Contents
Kebijakan moneter adalah cara untuk mempengaruhi perekonomian melalui perubahan jumlah uang beredar. Perubahan jumlah uang beredar memengaruhi permintaan agregat. Sejauh kapasitas ekonomi tersedia, perubahan permintaan agregat akan mempengaruhi penawaran agregat jangka pendek dan PDB riil aktual.
Namun demikian, kebijakan tersebut tidak efektif untuk beberapa kasus berikut:
- Ketika fluktuasi ekonomi terjadi akibat guncangan sisi penawaran
- Agen ekonomi bertindak tidak sesuai ekspektasi bank sentral
- Suku bunga terlalu rendah, mendekati nol persen
Kasus guncangan sisi penawaran tidak memerlukan kebijakan moneter
Kebijakan moneter tidak selalu efektif dalam mempengaruhi aktivitas ekonomi ketika sumber masalah ekonomi berasal dari sisi penawaran. Misalnya, ketika pasokan turun karena kenaikan harga minyak, kegiatan produksi berkontraksi karena biaya produksi naik tajam.

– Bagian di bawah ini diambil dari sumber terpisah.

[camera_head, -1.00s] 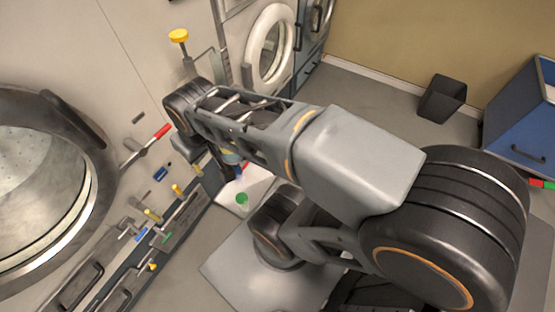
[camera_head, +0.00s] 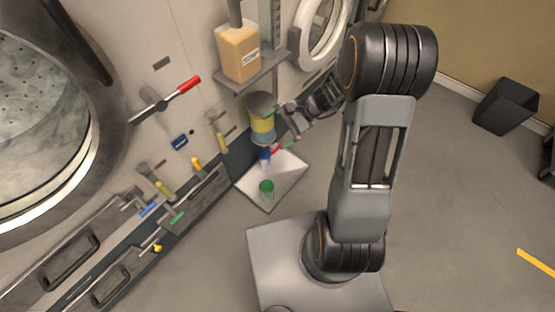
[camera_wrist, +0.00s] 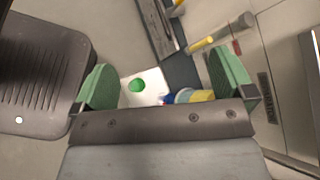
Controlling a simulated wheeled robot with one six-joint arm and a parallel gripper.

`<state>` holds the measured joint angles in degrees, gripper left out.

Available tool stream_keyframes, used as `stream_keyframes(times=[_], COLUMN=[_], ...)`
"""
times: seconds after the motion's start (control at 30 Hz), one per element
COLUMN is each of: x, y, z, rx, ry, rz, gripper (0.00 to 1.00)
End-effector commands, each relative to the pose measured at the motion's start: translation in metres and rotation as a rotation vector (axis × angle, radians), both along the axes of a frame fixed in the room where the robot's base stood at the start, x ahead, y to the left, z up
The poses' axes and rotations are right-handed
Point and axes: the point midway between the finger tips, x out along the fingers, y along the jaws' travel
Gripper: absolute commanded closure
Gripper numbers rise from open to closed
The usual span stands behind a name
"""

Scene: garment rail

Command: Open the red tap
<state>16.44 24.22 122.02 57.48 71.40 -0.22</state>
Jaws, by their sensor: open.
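A lever with a red grip (camera_head: 189,85) and a grey shaft sticks out from the wall beside the round door in the head view. A smaller red piece (camera_head: 277,149) shows by a blue part above the white tray; I cannot tell which is the red tap. My gripper (camera_head: 281,130) is in front of a yellow and grey cylinder, to the right of the red-gripped lever and apart from it. In the wrist view, its green-padded fingers (camera_wrist: 165,80) are wide apart with nothing held. A small red bit (camera_wrist: 166,102) shows partly hidden behind the gripper body.
Yellow (camera_head: 197,163), blue (camera_head: 148,209) and green (camera_head: 177,217) handles line the lower wall. A white tray (camera_head: 290,180) with a green cup (camera_head: 266,187) lies below my gripper. An amber bottle (camera_head: 238,52) stands on a shelf. A black bin (camera_head: 506,106) stands right on open floor.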

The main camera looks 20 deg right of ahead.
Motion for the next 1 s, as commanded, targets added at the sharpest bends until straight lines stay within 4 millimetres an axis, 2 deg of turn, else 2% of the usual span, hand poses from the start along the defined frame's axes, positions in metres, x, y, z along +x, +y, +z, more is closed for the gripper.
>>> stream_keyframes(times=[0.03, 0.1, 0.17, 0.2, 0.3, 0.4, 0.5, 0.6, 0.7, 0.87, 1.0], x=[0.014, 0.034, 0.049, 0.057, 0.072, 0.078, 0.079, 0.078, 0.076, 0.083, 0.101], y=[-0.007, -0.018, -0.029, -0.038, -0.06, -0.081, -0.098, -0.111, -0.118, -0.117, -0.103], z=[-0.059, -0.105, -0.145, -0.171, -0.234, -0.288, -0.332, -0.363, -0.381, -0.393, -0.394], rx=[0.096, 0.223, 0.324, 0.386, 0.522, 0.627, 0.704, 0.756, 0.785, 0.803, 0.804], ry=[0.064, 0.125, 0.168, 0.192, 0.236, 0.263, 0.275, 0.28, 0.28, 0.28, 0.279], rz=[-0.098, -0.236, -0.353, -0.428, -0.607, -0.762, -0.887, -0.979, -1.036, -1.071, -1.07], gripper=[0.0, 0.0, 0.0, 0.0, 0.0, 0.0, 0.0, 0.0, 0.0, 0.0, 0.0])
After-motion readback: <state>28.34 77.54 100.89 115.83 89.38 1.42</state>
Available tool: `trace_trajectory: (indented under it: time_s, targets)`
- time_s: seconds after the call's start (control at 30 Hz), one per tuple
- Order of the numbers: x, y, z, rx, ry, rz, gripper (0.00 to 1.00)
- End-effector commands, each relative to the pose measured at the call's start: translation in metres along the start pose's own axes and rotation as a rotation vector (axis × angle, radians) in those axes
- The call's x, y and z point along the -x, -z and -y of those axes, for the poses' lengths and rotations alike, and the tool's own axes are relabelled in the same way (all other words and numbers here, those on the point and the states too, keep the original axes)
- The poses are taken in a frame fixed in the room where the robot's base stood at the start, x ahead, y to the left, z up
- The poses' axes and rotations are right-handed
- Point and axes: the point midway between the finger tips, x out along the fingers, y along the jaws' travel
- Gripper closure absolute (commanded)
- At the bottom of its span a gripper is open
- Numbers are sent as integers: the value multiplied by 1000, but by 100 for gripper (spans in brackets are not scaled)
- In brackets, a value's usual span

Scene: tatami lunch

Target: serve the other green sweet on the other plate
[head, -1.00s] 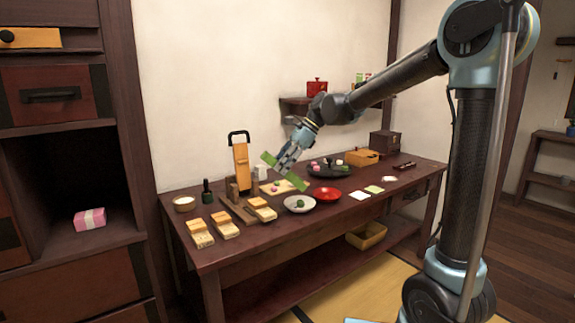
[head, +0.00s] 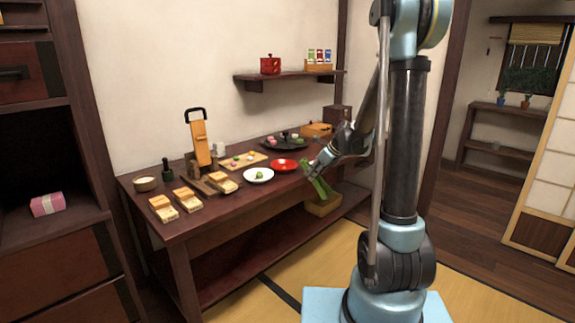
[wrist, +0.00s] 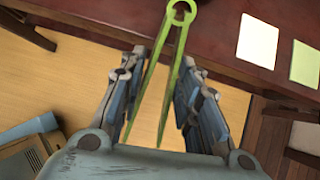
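My gripper (head: 318,170) is at the front edge of the table, to the right of the plates. It holds green tongs (head: 320,187), clear of the sweets. In the wrist view the tongs (wrist: 179,50) lie between my two fingers (wrist: 160,95), with their ring end pointing away. A white plate (head: 247,178) carries a green sweet (head: 259,174). A red plate (head: 293,168) stands to its right behind; I see no clear sweet on it. A light wooden board (head: 225,167) behind the plates bears small sweets, one pink (head: 235,163) and one seemingly green (head: 250,157).
A dark tray (head: 272,145) with several sweets stands at the back. Wooden box-like pieces (head: 162,208) and a tall orange stand (head: 200,145) are at the left. Two pale paper squares (wrist: 258,40) lie near the table edge. A yellow bin (head: 322,206) is below.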

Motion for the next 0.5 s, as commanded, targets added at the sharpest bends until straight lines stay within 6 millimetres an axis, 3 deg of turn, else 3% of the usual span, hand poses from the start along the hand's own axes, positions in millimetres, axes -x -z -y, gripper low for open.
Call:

Juga, kenaikan harga minyak meningkatkan energi dan biaya transportasi, yang sangat penting bagi banyak industri. Dampaknya, inflasi didorong ke atas.
Ketika bank sentral merespons dengan menurunkan suku bunga kebijakan, itu hanya akan menghasilkan tekanan lebih lanjut pada inflasi. Stagflasi – periode di mana pertumbuhan ekonomi melemah tetapi inflasi tinggi – terjadi.
Bank sentral tidak mengarahkan bagaimana agen ekonomi harus bertindak dan merespons
Kelemahan berikutnya adalah bahwa mekanisme transmisi moneter mungkin beroperasi tidak lancar sebagaimana dalam teori. Bank sentral tidak selalu memiliki kontrol ketat terhadap jumlah uang beredar.
Ketika suku bunga dipangkas, rumah tangga mungkin tidak perlu merespons dengan meningkatkan pinjaman dan pengeluaran. Prospek ekonomi yang suram dapat mendorong mereka untuk menabung lebih banyak dan mengamankan kekayaan, misalnya dengan membeli emas, daripada untuk konsumsi barang dan jasa.
Demikian juga, bahkan jika suku bunga turun, bank juga tidak selalu ingin memberikan pinjaman. Sekali lagi, prospek ekonomi yang suram memaksa mereka untuk ekstra hati-hati dalam memberikan pinjaman. Mereka menganggap peningkatan pinjaman hanya akan memperburuk neraca mereka karena tingginya tingkat gagal bayar.
Ketika suku bunga mencapai nol
Ketika suku bunga sangat rendah, kebijakan moneter dipertanyakan. Memotong suku bunga mendekati 0% mungkin tidak mengurangi tingkat tabungan dan merangsang konsumsi. Itu juga tidak bisa menghilangkan deflasi. Fenomena ini dikenal dengan jebakan likuiditas. Jepang dan Eropa mengalaminya dan masih menghadapinya, setidaknya sampai 2019. Kemudian, di Amerika Serikat, itu juga terjadi dari Desember 2008 hingga Desember 2015.
Untuk keluar dari perangkap likuiditas, bank sentral mengadopsi kebijakan non-konvensional melalui pelonggaran kuantitatif (quantitative easing atau QE). Pada dasarnya, QE adalah operasi pasar terbuka, tetapi dilakukan dalam skala besar. Memang, melalui serangkaian putaran QE, ini efektif di Amerika Serikat, tetapi itu mungkin belum tentu sesuai di negara lain.
QE juga memiliki risiko. Bank sentral membeli surat berharga pemerintah dalam jumlah besar. Dengan begitu, uang dipompa ke dalam ekonomi dan bank sentral mengumpulkan sejumlah besar surat berharga pada neracanya. Ketika bank sentral mengakumulasi terlalu banyak surat berharga berkualitas rendah, agen ekonomi pada akhirnya dapat kehilangan kepercayaan pada bank sentral dan uang.